Task goal -
Count how many lines below contain the word "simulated", then give that number alone.

====== Excerpted data ======

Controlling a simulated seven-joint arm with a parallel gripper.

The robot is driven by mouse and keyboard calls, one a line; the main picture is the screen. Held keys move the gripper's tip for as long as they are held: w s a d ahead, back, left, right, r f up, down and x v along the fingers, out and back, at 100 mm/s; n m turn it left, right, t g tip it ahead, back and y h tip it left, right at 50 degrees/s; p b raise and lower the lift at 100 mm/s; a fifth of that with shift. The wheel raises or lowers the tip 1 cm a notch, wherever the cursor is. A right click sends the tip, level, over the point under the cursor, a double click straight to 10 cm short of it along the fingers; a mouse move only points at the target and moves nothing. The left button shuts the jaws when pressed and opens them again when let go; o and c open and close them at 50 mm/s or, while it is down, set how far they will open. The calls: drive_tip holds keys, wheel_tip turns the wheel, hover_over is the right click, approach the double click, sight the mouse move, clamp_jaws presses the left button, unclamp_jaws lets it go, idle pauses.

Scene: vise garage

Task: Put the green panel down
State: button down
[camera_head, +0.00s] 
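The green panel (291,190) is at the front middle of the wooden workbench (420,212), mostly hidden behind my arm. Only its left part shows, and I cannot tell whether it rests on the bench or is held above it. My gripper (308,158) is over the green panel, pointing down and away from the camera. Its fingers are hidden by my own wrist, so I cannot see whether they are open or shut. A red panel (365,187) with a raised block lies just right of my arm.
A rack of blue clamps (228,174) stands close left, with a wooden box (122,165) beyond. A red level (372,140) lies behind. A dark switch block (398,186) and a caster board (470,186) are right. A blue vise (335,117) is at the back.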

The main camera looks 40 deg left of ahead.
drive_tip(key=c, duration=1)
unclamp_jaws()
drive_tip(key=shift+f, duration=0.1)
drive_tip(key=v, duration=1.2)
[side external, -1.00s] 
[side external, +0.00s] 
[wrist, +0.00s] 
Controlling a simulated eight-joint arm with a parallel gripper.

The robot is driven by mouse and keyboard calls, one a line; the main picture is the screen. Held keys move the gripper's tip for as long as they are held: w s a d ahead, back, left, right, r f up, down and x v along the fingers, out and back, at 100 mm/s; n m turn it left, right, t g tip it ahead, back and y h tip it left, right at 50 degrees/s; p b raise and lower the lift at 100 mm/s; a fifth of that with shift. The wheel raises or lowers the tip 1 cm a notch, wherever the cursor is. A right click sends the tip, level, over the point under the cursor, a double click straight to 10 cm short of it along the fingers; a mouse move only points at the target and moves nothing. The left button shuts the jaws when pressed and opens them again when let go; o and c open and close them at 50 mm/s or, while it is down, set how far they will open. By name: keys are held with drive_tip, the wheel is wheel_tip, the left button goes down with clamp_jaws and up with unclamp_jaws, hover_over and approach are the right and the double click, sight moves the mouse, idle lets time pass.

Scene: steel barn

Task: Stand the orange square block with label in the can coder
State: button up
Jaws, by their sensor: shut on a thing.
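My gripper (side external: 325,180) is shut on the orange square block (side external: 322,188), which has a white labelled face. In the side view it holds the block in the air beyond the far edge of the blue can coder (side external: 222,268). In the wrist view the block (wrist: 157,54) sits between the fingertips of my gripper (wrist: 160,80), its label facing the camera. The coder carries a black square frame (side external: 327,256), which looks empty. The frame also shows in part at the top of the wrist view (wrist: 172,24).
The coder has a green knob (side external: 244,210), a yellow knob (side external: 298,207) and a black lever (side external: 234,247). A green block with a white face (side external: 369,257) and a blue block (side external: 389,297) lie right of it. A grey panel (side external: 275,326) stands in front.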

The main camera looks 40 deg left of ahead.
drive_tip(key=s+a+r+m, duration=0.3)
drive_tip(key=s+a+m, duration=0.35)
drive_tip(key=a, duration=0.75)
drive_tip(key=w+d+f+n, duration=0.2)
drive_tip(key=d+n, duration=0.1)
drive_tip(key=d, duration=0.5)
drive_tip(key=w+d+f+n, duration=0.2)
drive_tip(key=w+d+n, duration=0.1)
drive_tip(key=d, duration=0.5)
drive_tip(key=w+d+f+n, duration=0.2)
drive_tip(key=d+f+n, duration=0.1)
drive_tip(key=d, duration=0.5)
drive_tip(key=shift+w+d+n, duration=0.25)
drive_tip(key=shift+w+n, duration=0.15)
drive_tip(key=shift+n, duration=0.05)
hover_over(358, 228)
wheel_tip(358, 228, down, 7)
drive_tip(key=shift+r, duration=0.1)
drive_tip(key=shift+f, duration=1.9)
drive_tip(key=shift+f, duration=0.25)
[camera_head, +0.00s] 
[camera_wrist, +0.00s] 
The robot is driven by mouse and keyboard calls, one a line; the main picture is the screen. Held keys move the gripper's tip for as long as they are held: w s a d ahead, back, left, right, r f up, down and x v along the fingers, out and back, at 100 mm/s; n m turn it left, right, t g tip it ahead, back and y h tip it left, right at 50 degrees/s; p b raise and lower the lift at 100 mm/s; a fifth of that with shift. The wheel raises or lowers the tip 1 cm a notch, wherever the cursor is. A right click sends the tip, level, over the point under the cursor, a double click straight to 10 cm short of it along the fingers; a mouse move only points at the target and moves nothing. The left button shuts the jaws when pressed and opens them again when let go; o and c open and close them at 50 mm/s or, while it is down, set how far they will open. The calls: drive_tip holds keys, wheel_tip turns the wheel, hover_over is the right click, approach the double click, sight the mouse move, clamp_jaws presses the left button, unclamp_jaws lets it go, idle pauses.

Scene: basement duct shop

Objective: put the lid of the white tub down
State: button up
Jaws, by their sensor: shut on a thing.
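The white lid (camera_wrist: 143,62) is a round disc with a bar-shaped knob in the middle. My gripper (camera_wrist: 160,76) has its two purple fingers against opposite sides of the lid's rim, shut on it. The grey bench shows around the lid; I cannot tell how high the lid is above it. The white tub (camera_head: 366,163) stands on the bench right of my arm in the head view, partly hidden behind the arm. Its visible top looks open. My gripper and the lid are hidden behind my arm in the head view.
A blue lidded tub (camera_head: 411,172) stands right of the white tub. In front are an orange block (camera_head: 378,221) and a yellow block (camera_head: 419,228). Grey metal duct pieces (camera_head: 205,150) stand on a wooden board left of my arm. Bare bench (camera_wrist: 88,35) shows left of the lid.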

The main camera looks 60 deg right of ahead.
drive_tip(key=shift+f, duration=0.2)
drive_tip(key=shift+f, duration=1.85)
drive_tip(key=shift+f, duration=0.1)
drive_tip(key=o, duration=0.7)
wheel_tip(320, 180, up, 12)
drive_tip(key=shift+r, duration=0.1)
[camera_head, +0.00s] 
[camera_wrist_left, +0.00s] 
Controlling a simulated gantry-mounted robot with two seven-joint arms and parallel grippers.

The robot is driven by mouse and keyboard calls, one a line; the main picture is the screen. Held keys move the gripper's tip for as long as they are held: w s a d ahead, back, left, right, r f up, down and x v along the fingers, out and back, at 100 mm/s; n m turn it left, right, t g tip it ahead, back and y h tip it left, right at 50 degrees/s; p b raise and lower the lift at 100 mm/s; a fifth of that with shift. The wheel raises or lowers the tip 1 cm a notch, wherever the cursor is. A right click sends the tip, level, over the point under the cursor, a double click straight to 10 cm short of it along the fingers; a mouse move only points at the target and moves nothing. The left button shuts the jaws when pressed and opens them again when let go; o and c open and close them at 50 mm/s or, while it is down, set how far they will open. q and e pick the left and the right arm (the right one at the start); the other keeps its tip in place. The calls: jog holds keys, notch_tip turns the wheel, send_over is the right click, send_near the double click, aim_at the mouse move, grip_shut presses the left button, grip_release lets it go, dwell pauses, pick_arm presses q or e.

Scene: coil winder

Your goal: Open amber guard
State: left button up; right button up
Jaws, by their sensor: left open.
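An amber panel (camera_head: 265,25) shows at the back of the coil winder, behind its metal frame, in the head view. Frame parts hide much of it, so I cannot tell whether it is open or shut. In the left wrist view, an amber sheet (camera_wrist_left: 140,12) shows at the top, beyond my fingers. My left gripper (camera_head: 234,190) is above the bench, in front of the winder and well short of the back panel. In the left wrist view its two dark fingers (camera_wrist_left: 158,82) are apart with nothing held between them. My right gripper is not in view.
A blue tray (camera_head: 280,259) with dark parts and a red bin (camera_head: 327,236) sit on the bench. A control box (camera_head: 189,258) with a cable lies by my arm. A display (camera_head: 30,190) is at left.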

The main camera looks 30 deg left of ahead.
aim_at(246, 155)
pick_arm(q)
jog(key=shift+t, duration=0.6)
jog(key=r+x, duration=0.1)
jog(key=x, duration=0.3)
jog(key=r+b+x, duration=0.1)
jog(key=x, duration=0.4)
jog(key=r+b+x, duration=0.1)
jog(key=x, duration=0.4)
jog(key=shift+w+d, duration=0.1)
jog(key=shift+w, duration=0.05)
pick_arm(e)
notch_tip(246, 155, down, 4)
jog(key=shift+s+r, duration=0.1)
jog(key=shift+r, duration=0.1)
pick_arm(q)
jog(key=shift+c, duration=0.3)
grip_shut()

======

Output below -
3